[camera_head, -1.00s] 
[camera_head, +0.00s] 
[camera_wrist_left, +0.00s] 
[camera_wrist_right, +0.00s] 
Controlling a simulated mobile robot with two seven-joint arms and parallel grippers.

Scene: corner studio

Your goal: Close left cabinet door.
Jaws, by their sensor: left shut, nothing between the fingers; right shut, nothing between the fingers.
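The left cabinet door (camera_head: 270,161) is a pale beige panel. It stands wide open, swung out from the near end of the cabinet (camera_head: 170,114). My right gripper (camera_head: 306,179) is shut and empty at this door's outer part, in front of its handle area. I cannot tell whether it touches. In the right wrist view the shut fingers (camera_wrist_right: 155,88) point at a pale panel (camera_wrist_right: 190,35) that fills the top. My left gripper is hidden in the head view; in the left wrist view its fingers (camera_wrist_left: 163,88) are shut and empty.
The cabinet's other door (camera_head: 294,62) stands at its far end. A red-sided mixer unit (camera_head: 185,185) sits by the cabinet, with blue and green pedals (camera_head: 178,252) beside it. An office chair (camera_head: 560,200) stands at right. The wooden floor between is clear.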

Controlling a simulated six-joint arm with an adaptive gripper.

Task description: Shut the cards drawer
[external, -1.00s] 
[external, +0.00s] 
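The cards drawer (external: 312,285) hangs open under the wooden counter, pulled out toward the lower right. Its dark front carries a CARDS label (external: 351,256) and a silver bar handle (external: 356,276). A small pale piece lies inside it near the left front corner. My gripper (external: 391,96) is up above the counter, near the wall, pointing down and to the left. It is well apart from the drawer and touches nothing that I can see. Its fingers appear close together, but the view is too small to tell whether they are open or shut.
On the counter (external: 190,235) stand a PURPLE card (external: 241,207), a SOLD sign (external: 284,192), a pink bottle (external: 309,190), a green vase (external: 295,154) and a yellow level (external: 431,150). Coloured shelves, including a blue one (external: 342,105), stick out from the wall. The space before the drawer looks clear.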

-*-

(WHAT THE TASK REQUIRES)
Pick out each line in the material containing "joint".

(EXPECTED ANSWER)
Controlling a simulated mobile robot with two seven-joint arms and parallel grippers.
Controlling a simulated six-joint arm with an adaptive gripper.

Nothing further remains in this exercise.